Our Heritage, Part One: God’s Too Good
A sermon preached by the Reverend Diane Teichert
First Parish Unitarian Universalist - Canton, MA
September 18, 2005
I remember a Sunday School picnic from my childhood. The kids were divided into relay teams. Each team was given a bowl of AlphaBits cereal. The goal was to see which team could spell out “Presbyterian” on a place-mat thirty feet away from the bowl. The first team member had to find the P and race with it up to the mat, set it down and run back. Then the second child with the R, the third the E, then S and so on. I wonder now why I still remember that relay—either we didn’t know how to spell Presbyterian, or it took so darn long to find all the letters, we were all bored to death.
Imagine what such a relay race would be like for our kids—Unitarian Universalists! I can hear them now: Hey, it’s not fair, our bowl only had 3 I’s in it, and we needed 4!
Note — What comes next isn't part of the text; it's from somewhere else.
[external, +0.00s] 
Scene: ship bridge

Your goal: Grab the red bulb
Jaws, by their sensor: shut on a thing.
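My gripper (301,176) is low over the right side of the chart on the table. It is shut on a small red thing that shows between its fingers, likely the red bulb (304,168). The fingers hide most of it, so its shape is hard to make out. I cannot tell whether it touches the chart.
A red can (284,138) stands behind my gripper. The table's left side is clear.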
This is, no doubt, why some of the adults here get lazy and refer to themselves as Unitarians, which is a pet peeve of mine. Even since 1961 when the Unitarians and the Universalists consolidated we’ve been both/and, not either/or. The merger was not an absorption of the Universalists into the Unitarians. There’s a bit of snobbery in that desire to drop the second word in our name, as it was generally true that the Unitarians thought of themselves as “higher class” and “better educated,” and in many towns, as in Canton, the new congregation took as its home the old Unitarian building, which was usually the larger of the two. So, if you’re in too big a hurry to say Unitarian Universalist, please, just say UU.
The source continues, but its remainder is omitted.